_LISTED ENTRIES_:
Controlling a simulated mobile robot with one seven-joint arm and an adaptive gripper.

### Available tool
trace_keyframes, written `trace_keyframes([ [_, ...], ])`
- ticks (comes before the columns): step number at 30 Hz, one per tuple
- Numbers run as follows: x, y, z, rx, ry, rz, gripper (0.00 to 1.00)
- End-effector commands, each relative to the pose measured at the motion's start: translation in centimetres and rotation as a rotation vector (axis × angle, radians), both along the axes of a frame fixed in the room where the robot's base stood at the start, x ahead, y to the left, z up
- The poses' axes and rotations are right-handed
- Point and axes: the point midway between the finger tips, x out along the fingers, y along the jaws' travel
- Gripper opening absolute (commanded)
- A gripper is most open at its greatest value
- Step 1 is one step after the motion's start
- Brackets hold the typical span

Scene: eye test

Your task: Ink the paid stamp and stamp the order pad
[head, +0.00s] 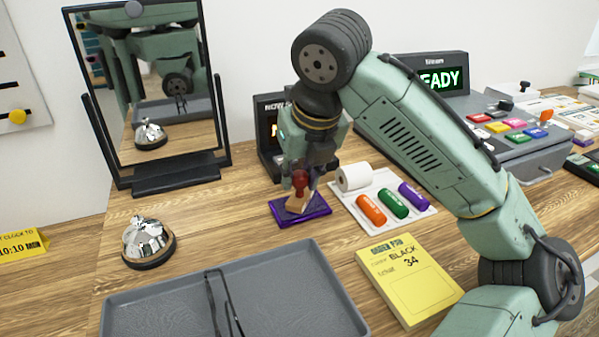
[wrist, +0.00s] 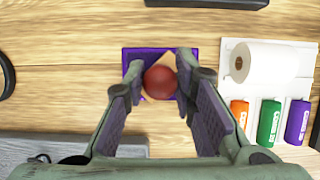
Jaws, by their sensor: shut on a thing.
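My gripper (head: 301,183) is shut on a stamp (head: 299,183) with a red knob and a light wooden base. The stamp's red knob (wrist: 160,82) sits between the two fingers in the wrist view. The stamp is over a purple ink pad (head: 287,215) and looks tilted in the head view. I cannot tell whether its base touches the pad. The ink pad also shows in the wrist view (wrist: 131,57). The yellow order pad (head: 397,278) lies on the counter to the right front, with "BLACK" and "34" written on it.
A white tray (head: 430,211) right of the ink pad holds a paper roll (head: 354,177) and orange, green and purple cylinders. A grey tray (head: 290,285) lies in front. A bell (head: 148,243) and a mirror (head: 178,171) stand left. A register (head: 530,150) stands at the back right.

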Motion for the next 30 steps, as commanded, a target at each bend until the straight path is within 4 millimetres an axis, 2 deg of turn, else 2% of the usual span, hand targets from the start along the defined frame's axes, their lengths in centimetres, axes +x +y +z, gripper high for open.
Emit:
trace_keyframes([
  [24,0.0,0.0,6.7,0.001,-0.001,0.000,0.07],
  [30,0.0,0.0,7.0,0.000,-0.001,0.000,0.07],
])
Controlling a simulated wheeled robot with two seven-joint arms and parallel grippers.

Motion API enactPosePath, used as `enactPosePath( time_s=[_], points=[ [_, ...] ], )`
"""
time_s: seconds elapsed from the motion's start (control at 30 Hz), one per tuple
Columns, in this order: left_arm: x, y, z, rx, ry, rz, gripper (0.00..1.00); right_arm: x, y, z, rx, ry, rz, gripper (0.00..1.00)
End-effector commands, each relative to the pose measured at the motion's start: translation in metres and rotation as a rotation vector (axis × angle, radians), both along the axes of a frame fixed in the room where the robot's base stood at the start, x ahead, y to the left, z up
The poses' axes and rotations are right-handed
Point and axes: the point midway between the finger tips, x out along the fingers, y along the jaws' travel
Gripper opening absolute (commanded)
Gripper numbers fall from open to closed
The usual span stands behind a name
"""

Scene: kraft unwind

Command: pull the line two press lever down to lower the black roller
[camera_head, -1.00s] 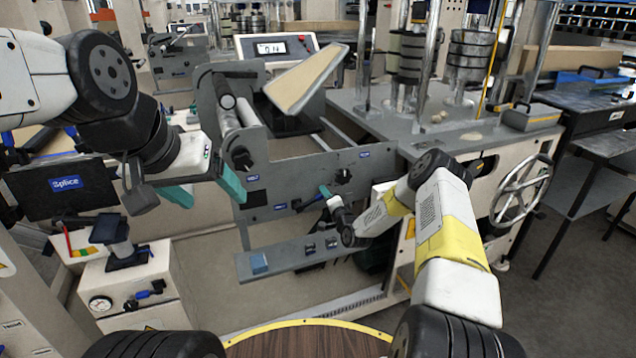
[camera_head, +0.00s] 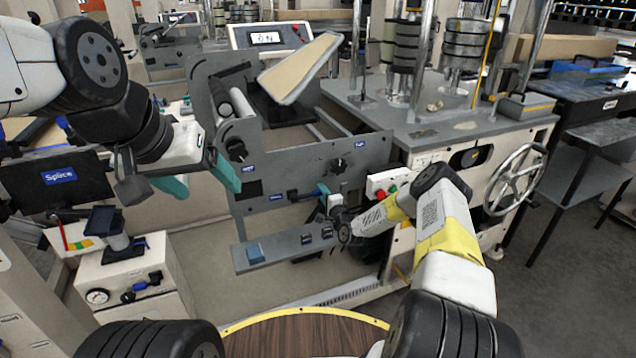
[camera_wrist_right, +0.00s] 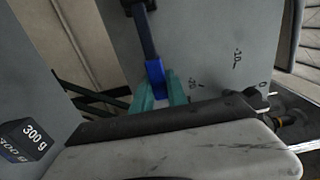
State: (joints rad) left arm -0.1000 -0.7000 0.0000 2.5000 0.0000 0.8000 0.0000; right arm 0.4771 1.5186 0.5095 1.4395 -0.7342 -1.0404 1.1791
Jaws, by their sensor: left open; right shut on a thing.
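The press lever is a dark bar with a blue grip (camera_wrist_right: 155,76). In the right wrist view it comes down from the top, and the teal fingertips of my right gripper (camera_wrist_right: 158,98) are shut around the grip's lower end. My left gripper (camera_head: 200,182) is open and empty, left of the panel.
A button box (camera_head: 385,183) sits right of my right gripper. A handwheel (camera_head: 515,180) is further right. A grey ledge (camera_head: 285,247) juts out below the panel. A Splice sign (camera_head: 58,182) and a gauge box (camera_head: 125,280) stand at left.

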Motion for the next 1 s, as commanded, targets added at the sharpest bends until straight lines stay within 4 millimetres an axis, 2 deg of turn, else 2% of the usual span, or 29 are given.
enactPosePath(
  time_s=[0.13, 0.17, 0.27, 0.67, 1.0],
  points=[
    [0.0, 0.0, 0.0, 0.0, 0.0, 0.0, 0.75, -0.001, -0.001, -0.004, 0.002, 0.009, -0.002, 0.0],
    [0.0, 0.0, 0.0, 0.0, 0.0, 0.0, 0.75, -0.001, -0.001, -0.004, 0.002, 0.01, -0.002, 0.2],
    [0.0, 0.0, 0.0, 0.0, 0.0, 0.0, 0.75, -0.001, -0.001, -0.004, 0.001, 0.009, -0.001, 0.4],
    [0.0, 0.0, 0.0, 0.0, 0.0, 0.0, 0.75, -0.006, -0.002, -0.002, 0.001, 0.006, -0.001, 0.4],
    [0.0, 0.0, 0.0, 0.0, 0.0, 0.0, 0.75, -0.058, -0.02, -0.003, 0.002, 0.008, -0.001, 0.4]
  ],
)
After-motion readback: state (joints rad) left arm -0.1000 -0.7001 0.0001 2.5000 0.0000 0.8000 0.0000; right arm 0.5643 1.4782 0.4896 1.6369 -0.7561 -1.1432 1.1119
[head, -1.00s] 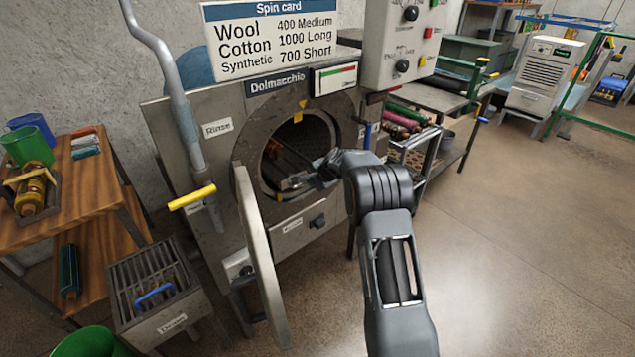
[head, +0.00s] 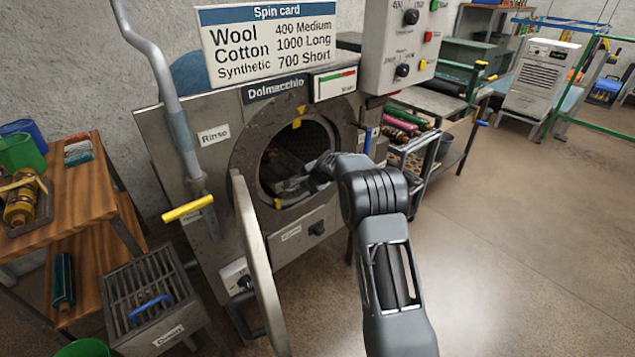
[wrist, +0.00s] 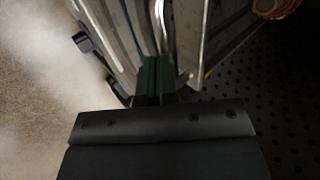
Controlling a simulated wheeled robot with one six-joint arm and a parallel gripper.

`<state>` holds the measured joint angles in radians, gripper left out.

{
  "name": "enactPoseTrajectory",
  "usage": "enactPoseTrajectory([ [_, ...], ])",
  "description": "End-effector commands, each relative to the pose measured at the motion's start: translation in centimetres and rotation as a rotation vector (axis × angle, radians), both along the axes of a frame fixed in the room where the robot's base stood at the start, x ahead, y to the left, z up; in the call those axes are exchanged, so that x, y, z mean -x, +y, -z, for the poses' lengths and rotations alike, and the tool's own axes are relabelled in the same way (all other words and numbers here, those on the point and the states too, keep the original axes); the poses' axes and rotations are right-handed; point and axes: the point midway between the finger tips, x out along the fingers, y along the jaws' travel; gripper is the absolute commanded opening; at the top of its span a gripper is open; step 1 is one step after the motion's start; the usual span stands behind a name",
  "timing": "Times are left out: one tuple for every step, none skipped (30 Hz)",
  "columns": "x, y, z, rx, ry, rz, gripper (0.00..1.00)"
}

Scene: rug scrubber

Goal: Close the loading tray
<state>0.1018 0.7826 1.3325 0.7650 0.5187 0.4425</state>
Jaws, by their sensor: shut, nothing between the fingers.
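The grey Dolmacchio machine (head: 165,155) stands ahead with its round door (head: 262,270) swung open to the left. A dark, elongated shape, possibly the loading tray, shows in the drum mouth (head: 285,155); my arm and shadow hide much of it. My gripper (head: 288,187) is at the lower part of the drum mouth, shut and empty. In the wrist view its green fingertips (wrist: 155,75) are together, close to pale metal edges. I cannot tell whether they touch, or whether those edges belong to the tray. The perforated drum wall (wrist: 275,90) lies to their right.
A yellow-handled lever (head: 187,208) stands left of the drum. A slatted drain box (head: 150,290) and wooden shelves (head: 85,190) are further left. A cart with rolls (head: 410,150) stands close on the right. The floor (head: 520,240) at right is clear.

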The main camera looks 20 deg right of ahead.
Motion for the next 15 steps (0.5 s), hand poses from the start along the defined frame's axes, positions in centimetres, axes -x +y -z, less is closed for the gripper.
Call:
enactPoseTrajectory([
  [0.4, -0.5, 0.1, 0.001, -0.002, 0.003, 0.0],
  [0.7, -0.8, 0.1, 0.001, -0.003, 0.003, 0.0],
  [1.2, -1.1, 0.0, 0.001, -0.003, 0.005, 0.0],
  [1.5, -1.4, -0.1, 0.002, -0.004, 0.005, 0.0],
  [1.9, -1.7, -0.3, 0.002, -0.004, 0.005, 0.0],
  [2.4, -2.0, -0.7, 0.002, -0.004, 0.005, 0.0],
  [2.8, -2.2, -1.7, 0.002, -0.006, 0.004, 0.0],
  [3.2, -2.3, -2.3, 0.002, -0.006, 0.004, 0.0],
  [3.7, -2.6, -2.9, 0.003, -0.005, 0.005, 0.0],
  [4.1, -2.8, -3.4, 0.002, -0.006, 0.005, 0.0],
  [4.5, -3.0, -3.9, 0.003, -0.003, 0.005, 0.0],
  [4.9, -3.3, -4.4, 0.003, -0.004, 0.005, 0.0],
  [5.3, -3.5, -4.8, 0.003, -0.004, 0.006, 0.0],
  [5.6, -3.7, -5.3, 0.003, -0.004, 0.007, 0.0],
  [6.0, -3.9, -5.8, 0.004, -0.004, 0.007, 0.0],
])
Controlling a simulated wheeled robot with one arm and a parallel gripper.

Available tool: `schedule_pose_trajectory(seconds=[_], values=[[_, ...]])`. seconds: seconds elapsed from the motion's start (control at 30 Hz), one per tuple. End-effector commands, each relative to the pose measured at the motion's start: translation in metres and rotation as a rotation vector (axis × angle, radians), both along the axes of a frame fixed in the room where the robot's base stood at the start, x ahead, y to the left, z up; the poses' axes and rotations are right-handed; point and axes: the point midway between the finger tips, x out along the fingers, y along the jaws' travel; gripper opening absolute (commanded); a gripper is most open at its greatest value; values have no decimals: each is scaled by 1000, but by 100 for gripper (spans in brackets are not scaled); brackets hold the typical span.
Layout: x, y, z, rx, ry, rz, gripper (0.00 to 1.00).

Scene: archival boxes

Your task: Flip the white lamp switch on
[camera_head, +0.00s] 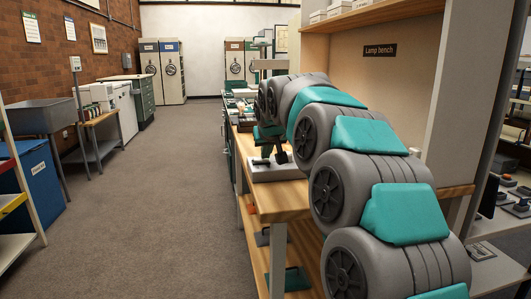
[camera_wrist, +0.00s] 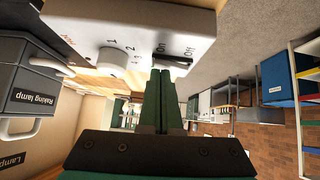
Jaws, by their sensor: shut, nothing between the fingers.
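In the wrist view, which is upside down, a white lamp control box (camera_wrist: 130,22) fills the top. It carries a dark rocker switch (camera_wrist: 176,62) with "On" and "Off" labels beside it. I cannot tell which side of the rocker is pressed. My gripper (camera_wrist: 161,73) is shut and empty, its green fingertips close to the switch; contact cannot be made out. A round white knob (camera_wrist: 112,61) with number marks sits beside the switch. In the head view the light box (camera_head: 285,174) rests on the wooden bench, partly behind my arm.
A grey housing labelled "Raking lamp" (camera_wrist: 36,96) stands beside the box in the wrist view. My arm hides much of the wooden bench (camera_head: 280,204) under the "Lamp bench" sign (camera_head: 380,51). The carpeted aisle (camera_head: 165,190) to its left is clear. A blue bin (camera_head: 35,190) stands far left.

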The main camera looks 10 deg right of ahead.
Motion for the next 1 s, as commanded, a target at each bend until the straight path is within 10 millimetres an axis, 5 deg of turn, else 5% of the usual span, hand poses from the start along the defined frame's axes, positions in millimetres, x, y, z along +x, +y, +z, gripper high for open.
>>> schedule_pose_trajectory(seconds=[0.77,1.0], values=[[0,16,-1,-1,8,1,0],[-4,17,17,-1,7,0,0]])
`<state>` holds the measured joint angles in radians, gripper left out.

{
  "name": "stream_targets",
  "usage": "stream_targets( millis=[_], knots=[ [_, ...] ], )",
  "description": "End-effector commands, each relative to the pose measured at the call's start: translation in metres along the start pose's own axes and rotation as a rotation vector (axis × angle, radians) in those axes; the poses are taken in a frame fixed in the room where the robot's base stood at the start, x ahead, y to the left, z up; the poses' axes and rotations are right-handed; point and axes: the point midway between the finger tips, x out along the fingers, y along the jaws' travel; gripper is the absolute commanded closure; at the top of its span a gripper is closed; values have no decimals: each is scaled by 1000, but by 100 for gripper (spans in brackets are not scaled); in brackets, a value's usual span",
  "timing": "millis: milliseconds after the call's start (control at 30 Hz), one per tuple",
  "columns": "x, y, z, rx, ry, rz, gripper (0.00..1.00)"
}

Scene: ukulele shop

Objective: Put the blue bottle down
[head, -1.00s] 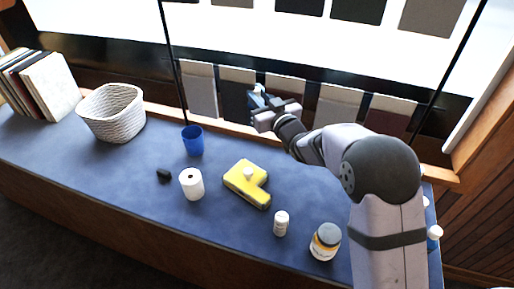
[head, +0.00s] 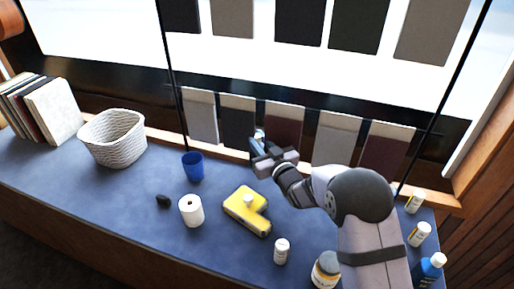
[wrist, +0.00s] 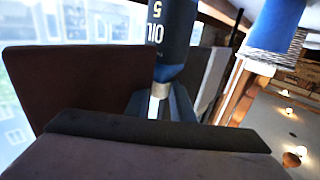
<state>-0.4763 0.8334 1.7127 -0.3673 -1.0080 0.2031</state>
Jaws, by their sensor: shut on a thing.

_INSTRUCTIONS FOR THE TASK_: Tally the lines containing "timing". Provide the number without any other words.

_REPLY TO THE EXERCISE_: 2